What you should know about short-term rental properties
Short-term real estate rentals have gained popularity in recent years and seem likely to maintain their appeal. Many travelers and tourists now seek out these properties as a cost-effective and interesting way to secure accommodations for a few days or weeks.
Owning a short-term rental property as an investment is in many ways similar to owning more traditional long-term rentals. In exchange for renting the property, the property owner is paid a fee that covers ownership expenses, and generates a profit.
Over time, the property increases in value, meaning the owner has both a short-term revenue stream and a long-term appreciating investment.
Be knowledgeable about short-term rental property ownership
If you’re considering buying a short-term rental property, there are a few things to be aware of to ensure it’s the right move for you.
Do you want to be a landlord?
Whether your tenants rent for one night, one week or several months, a short-term rental is your property and you’re a landlord.

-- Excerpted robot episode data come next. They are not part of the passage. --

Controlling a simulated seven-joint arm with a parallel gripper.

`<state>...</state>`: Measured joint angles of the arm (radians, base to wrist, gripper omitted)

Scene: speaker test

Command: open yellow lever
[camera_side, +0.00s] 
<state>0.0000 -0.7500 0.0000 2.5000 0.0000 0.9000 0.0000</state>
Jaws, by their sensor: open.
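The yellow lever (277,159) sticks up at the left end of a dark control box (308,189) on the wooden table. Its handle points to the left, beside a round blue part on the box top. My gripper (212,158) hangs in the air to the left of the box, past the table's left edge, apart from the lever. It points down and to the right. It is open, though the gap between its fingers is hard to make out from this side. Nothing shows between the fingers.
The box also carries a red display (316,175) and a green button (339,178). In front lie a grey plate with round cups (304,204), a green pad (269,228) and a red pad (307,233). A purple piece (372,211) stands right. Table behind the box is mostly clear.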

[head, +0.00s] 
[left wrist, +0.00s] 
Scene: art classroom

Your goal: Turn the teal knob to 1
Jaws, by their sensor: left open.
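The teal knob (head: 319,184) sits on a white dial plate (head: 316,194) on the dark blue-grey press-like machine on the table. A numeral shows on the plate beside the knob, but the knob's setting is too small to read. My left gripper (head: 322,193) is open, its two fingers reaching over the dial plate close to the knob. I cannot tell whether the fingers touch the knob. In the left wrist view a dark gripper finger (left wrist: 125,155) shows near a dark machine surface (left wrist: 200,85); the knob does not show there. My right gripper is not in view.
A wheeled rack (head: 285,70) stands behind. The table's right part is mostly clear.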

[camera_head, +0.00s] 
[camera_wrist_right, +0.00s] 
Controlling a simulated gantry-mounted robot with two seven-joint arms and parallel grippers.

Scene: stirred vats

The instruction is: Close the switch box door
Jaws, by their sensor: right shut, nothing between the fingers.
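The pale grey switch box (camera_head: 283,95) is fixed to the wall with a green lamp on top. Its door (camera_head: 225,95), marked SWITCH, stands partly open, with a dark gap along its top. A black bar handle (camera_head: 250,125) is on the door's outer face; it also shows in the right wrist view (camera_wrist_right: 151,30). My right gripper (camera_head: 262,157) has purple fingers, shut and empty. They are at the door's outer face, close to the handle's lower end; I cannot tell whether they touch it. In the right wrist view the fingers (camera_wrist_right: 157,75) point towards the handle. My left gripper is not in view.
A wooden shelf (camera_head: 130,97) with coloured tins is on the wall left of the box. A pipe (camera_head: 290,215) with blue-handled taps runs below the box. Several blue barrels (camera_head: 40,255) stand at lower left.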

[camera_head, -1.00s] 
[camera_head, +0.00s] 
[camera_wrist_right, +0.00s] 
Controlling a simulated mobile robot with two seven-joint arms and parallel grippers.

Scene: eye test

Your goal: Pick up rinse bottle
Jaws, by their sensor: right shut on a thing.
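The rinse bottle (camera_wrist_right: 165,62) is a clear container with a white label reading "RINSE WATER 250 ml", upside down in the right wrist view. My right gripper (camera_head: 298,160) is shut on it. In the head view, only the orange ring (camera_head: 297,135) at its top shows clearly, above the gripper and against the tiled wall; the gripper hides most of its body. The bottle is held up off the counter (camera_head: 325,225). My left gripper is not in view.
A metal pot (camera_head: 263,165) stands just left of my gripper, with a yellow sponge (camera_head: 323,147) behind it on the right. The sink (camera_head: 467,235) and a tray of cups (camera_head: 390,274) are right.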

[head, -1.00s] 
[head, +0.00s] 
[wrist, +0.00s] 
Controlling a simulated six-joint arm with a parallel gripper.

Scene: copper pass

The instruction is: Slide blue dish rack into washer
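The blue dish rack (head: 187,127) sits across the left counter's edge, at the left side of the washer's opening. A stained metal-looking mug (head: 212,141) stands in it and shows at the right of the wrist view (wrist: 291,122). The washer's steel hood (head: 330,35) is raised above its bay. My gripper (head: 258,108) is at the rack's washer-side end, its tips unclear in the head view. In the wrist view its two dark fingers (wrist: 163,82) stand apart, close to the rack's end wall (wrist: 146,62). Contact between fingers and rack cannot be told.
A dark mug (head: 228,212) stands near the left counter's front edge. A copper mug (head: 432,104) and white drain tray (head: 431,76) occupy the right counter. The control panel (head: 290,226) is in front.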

This means you’ll be responsible for maintenance and repairs. If a furnace breaks down at 2 am, or if a pipe freezes and bursts on a Sunday morning, someone must take the call from the renter and address the situation.
Many owners contract for these services – often through a short-term rental management company – but keep in mind doing so is an expense you will have to build into your rent calculations.
You’ll be dealing with multiple renters
Owners of traditional, longer-term rental properties usually deal with renters for a year or more.
That means screening renters is an occasional task. However, with short-term rentals, you may be dealing with several renters per week. Fortunately, many short-term rental companies screen guests, removing the burden from the property owner.